Using Stress Management Tips to Increase Your SAT Scores
Did you know that at least 30% of Americans suffer from some form of test anxiety? Those of you who may be getting ready to take the SAT may take a little comfort from the fact that you’re not alone, and that people far older than you still find the high-pressure testing environment a struggle. Nevertheless, it is a struggle that anyone can overcome with some good old-fashioned stress management. In fact, you should be Using Stress Management Tips to Increase Your SAT Scores. You’ll be surprised at how much these can help!
1. Don’t think of failure as an option.
The first bad habit that you have to get rid of right away is that failure is an option. Become aware of this fear ahead of time and take an inventory of everything you have learned during school and everything you have studied in the weeks and months leading up to exam day. What’s that, no studying and you have bad grades? Then your problem isn’t test anxiety. It’s lack of preparation. Run along now, and get yourself up to speed. However, for those of you who actually do suffer from test anxiety, be realistic. The information you have learned and internalized over the course of your academic career doesn’t magically fly away to some far-off land for the short time you spend in a testing session. It’s in your head. Let it do its thing.
2. Meditate before the test.
How you perform on the SAT and how you feel prior to the test directly correlate to one another. Therefore, you can gain a lot of ground by putting yourself in the best state of mind before the test begins. Get away from all the distractions. Put away your study materials. Sit or lay down in an environment where you can relax and walk through each section of the test in your mind. Replay questions from your practice exams. Think about the types of material that are covered. Give yourself 40 minutes to an hour of silence and focus.
3. Break up study sessions with exercise.
For most, the difference between a good SAT score and a bad one is how well they study. But there comes a point in your prep time where it can become counterproductive to continue working on the material and taking practice exams. When you reach that point where your mind is starting to wonder, get away from the study location as soon as possible. Walk around. Do some stretching. If a gym is handy, fit in a 30- to 45-minute workout. Allow your mind to work through the material you’ve just studied while your body boosts its heart rate. Once you’re finished with the workout, go back and finish your study session.
4. Focus on breathing patterns.
Pressure will be at its highest point in the moments leading up to the first section of the test. You may find that your hands are clammy, your stomach is doing flip-flops, and your face is flush. These are all normal physical reactions to high levels of stress. But if you will remind yourself to breathe, then you can center your thoughts on the task at hand.
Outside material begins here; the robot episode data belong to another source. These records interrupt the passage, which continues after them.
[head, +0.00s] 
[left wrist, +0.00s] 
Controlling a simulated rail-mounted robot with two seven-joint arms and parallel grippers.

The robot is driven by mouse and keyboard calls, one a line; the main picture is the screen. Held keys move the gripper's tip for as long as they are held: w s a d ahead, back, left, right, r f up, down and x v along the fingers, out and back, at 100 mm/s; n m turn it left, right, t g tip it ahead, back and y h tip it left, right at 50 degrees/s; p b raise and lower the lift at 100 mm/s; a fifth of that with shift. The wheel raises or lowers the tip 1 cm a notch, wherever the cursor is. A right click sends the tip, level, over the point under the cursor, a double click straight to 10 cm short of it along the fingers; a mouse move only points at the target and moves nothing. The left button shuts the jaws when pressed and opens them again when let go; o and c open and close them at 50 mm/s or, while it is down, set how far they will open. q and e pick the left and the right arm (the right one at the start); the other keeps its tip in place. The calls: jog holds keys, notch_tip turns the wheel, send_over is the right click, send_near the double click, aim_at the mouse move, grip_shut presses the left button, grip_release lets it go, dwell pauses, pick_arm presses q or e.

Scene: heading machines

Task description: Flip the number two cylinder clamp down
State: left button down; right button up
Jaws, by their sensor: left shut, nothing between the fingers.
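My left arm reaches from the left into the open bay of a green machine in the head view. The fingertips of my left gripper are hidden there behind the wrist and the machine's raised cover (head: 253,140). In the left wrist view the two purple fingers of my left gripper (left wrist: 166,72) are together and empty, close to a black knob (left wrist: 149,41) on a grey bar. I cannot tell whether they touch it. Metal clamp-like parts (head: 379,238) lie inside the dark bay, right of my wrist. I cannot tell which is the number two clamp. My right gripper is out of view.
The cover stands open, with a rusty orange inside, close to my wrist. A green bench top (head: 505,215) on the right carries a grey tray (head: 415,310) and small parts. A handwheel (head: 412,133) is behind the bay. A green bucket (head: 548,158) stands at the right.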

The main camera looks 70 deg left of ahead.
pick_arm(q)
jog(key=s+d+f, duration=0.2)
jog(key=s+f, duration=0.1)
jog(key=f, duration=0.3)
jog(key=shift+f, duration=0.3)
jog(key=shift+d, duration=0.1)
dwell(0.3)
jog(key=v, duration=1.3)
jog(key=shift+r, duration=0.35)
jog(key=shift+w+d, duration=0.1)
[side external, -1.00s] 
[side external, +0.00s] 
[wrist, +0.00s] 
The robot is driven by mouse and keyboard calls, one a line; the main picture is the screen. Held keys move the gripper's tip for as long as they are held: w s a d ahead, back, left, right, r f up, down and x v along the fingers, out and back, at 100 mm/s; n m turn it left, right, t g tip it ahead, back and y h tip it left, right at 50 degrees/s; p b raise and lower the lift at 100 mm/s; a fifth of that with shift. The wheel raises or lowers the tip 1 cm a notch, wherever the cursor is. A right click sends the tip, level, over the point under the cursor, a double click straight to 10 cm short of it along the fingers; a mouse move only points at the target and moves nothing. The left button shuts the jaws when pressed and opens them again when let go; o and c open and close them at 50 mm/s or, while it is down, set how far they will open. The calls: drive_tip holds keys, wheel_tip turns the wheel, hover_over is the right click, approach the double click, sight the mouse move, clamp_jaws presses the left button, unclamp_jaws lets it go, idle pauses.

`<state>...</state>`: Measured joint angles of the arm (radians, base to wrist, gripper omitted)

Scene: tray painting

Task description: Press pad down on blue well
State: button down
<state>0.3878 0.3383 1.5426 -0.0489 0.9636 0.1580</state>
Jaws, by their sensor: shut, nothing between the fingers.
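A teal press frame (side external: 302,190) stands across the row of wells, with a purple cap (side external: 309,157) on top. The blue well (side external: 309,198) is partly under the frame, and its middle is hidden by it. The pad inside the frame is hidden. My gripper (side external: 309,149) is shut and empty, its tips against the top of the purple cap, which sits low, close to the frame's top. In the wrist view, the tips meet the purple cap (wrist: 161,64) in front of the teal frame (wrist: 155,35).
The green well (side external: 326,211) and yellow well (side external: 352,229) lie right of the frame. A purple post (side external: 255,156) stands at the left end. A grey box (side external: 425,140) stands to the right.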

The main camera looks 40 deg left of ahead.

Sounds simple, but it’s something so many fail to do. Make a conscious effort. Hear the voice say the words in your head. “Breath in, breathe out. Breathe deep, exhale.” Fashion your breathing into a regular pattern and a lot of those unhelpful physical manifestations will go away.
5. Avoid problem foods the day of and the day before the test.
It may sound unpleasant, but diarrhea or a generally upset stomach can result from stress, and coupling stress with a spicy or unhealthy diet won’t do anything to set you at ease. For the best results, you may wish to eat light meals the day before the test. Stick with the basic food groups and don’t exceed the recommended amount. Furthermore, consider taking probioltic supplements, which are healthy for your intestinal track, and drink lots of water.
6. Walk back your negative expectations and beliefs.
As you weigh the stress of test day, be realistic about the possibilities. Ask yourself, “What is the worst possible thing that could come of this?” Once you know what such a scenario looks like in your head, it becomes easier to see how often ridiculous these fabrications can be. Walk back those negative expectations and beliefs by focusing in on the “why’s” behind why those things are unlikely to occur. By deconstructing a bad situation, you have placed your SAT score in a pretty sweet position, all before selecting your first answer.
7. Straighten up.
Students tend to gloss over the importance of good posture during the actual test, but they do this at their own peril. As the body becomes racked with stress, it takes a naturally “off” approach to posturing. By consciously keeping rigid and healthy posture while reading through questions and answers, you are taking away one of the key tools that stress has to negatively affect your performance.
8. Know what you know, manage what you don’t.
During timed tests like the SAT especially, there is a tendency to feel “rushed” from the very beginning. Don’t allow this feeling to overwhelm you. Instead realize that there are going to be questions that you know outright while there will be others that cause you to slow down and consider all the options. When first starting out, don’t spend too long on any one question. If you feel yourself starting to read answer responses two and three times, then you should move on to the next question. You will likely find that much of this uncertainty comes from basic nerves. As you start to get some right answers under your belt, your confidence will grow, and you will then be able to take out some of the more difficult questions. Remember, the SAT is a standardized test, so you can save a question for later in the testing session. Don’t try to answer any question before you’ve established the confidence that, yes, you can do this!